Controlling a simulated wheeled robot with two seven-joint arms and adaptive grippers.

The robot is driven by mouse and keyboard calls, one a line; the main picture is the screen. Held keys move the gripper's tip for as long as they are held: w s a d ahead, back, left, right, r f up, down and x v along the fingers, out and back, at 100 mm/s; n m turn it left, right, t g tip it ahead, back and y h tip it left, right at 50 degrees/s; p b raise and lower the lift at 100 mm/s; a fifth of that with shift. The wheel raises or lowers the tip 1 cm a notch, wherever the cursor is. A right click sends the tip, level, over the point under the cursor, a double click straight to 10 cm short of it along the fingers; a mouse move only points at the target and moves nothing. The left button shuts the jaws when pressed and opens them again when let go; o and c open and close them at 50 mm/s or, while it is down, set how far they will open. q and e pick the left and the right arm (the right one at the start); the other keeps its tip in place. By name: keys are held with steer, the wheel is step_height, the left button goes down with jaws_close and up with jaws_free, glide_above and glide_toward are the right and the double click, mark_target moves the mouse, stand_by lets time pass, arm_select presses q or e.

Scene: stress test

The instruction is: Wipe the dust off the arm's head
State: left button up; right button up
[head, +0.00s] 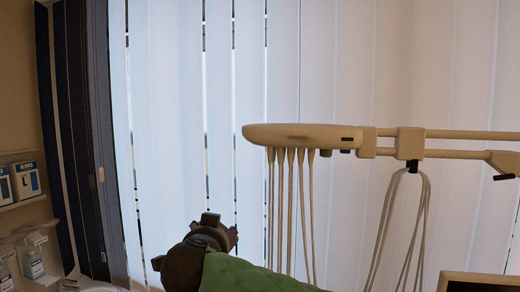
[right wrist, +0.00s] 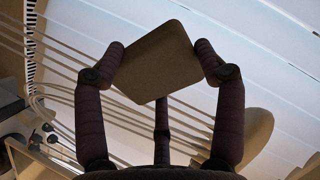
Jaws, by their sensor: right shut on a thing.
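The arm's head (head: 275,133) is a long cream bar with a rounded left end, upper right of centre in the head view. A brownish dust smudge (head: 297,137) lies along its upper side. In the right wrist view my right gripper (right wrist: 160,62) is shut on a flat tan pad (right wrist: 158,62) with rounded corners, one finger at each side. A cream rounded shape (right wrist: 256,135) behind the right finger may be part of the arm's head; I cannot tell. The pad cannot be made out in the head view. My left gripper is not in view.
Several thin hoses (head: 291,200) hang under the arm's head, and grey looped cables (head: 412,215) hang from its support arm (head: 455,134). Vertical blinds (head: 165,110) stand behind. Shelves with bottles (head: 32,262) are at left. A screen corner (head: 478,282) shows at lower right.

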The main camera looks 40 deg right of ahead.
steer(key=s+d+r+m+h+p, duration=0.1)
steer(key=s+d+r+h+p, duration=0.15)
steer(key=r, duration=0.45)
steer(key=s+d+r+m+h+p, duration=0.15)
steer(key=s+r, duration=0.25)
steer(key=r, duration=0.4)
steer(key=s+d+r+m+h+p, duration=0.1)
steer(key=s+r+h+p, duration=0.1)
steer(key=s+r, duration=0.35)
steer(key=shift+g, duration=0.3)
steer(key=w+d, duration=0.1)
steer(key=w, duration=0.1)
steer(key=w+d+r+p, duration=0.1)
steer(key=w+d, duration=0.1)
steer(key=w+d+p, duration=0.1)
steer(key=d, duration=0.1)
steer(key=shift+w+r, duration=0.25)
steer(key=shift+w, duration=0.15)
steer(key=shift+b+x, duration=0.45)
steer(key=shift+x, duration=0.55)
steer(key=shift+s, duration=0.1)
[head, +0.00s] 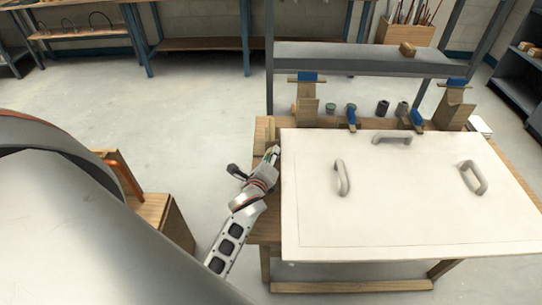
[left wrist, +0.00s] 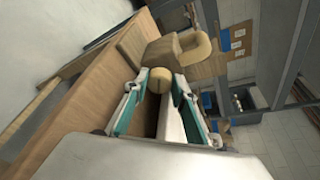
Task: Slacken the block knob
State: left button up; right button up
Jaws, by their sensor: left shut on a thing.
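The block knob (left wrist: 160,77) is a small, round, tan piece in the left wrist view. It sits between the two fingertips of my left gripper (left wrist: 158,88), which is shut on it. Just beyond it is a wooden block (left wrist: 192,66) with a rounded loop shape on top. In the head view my left gripper (head: 272,154) reaches the left edge of the bench, close against a wooden piece (head: 269,130) there. The knob is hidden in that view. My right gripper is not in view.
A large white panel (head: 380,220) with three grey handles covers most of the wooden bench. Blue clamps (head: 308,77) on wooden supports and several small dark cylinders (head: 383,107) stand behind it. A grey beam (head: 360,60) spans the back.

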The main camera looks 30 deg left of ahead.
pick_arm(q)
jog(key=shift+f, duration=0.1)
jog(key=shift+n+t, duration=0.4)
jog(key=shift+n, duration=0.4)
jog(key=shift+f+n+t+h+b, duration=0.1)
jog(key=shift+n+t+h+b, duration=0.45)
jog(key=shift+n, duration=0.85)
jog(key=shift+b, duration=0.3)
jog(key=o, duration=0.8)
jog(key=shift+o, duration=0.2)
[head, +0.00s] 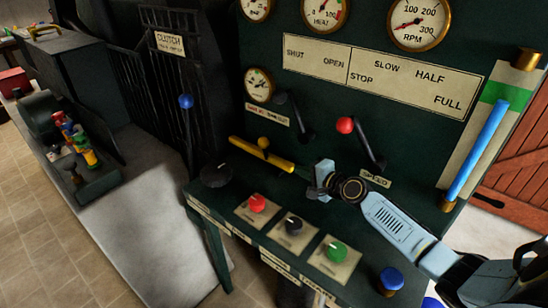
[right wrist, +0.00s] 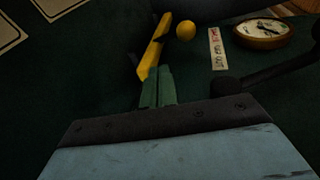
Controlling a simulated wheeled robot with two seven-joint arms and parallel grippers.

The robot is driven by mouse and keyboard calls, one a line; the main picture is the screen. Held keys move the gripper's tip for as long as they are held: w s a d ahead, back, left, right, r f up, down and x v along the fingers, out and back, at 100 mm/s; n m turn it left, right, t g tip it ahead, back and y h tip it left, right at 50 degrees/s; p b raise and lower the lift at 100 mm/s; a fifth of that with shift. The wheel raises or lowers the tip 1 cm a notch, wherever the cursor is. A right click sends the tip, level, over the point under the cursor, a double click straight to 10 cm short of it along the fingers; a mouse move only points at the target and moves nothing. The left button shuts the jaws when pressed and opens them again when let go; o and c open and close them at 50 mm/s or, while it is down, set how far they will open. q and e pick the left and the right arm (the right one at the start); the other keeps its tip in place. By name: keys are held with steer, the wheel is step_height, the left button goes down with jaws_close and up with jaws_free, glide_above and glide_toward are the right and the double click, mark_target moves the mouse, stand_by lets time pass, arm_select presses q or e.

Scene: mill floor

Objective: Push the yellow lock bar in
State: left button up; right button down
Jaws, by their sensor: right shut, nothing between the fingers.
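The yellow lock bar (head: 262,155) sticks out along the front of the dark green control panel, above the ledge. A yellow ball knob (head: 264,142) sits just above it. My right gripper (head: 304,173) is shut and empty at the bar's right end. In the right wrist view the green fingertips (right wrist: 158,86) are together, right by the near end of the yellow bar (right wrist: 155,45). I cannot tell whether they touch it. The yellow knob (right wrist: 186,30) shows beside the bar there. My left gripper is not in view.
Below the bar, the ledge carries a black knob (head: 216,174) and red (head: 257,203), black (head: 294,225) and green (head: 335,252) buttons. A red-knobbed speed lever (head: 346,126) stands above my right gripper. A blue-knobbed clutch lever (head: 186,102) stands left of the panel.

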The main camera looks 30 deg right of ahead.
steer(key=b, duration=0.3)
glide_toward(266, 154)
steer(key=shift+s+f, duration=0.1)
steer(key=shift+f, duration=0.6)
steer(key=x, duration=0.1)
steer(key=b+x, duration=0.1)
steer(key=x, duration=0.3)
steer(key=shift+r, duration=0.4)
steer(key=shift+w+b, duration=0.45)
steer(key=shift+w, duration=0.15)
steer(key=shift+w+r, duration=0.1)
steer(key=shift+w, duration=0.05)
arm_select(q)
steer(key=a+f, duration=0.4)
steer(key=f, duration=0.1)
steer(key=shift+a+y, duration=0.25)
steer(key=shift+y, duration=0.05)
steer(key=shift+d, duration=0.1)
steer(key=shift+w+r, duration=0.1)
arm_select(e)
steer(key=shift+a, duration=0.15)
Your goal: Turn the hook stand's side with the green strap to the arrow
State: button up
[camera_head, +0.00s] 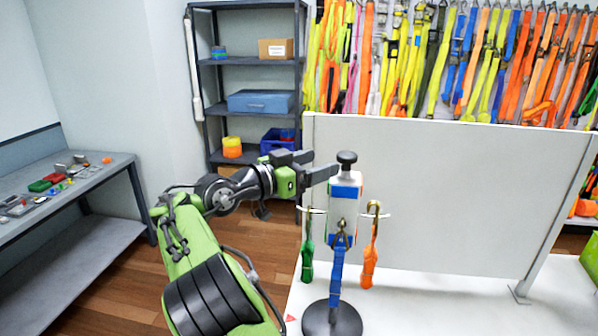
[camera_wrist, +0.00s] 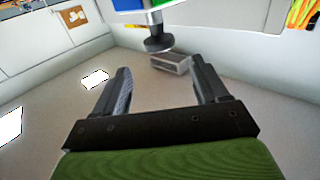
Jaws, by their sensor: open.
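The hook stand (camera_head: 344,205) stands upright on a white table, with a black knob (camera_head: 347,158) on top and a round black base (camera_head: 332,320). The green strap (camera_head: 307,258) hangs on its left side, the blue strap (camera_head: 337,275) toward the camera and the orange strap (camera_head: 371,262) on the right. A small red arrow mark (camera_head: 291,318) lies on the table left of the base. My gripper (camera_head: 325,163) is open and empty, just left of the knob. In the wrist view the knob (camera_wrist: 158,43) appears beyond the gap between my fingertips (camera_wrist: 160,70).
A pale partition panel (camera_head: 440,190) stands behind the stand, with many straps (camera_head: 450,60) hanging beyond it. A dark shelf (camera_head: 250,105) is at the back and a grey workbench (camera_head: 70,195) with small items is at the left. The table right of the stand is clear.

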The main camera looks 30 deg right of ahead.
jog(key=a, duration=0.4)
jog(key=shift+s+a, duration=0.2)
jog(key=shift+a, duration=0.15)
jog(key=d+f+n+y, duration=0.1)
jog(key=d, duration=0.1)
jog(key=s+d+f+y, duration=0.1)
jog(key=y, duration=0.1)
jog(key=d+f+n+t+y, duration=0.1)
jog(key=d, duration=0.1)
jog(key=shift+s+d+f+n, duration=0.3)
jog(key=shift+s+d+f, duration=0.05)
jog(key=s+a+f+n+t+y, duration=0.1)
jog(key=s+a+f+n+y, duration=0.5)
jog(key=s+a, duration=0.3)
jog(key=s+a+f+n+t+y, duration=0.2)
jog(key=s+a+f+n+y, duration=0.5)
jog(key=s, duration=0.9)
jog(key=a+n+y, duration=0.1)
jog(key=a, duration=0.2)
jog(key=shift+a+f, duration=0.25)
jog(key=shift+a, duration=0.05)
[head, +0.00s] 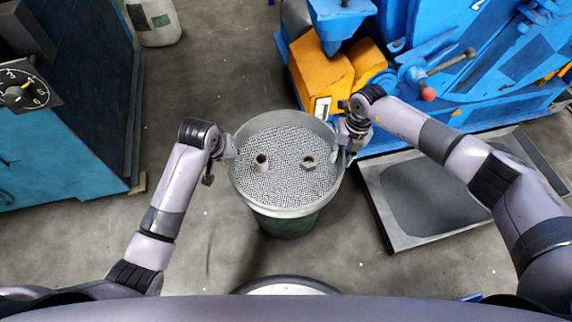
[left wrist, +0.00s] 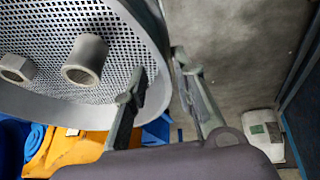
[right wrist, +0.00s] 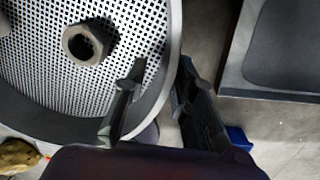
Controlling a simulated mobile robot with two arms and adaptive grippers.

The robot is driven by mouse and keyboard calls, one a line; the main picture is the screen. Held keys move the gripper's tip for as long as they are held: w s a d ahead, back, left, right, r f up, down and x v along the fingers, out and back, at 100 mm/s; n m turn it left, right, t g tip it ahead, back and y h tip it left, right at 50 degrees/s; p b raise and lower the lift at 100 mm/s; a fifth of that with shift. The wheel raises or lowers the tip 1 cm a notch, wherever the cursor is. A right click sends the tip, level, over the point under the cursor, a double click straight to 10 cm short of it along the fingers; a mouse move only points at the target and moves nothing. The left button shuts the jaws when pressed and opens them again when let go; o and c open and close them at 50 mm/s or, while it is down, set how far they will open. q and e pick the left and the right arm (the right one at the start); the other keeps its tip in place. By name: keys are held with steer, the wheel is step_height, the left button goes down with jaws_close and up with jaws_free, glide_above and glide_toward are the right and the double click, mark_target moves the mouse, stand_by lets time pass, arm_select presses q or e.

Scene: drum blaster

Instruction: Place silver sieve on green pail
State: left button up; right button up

────────────────────

- [Aim] Could you quote, exactly as they appear, the line containing "Instruction: Place silver sieve on green pail" and every line after it to the end of the records above?

- [Reply to the task]
Instruction: Place silver sieve on green pail
State: left button up; right button up

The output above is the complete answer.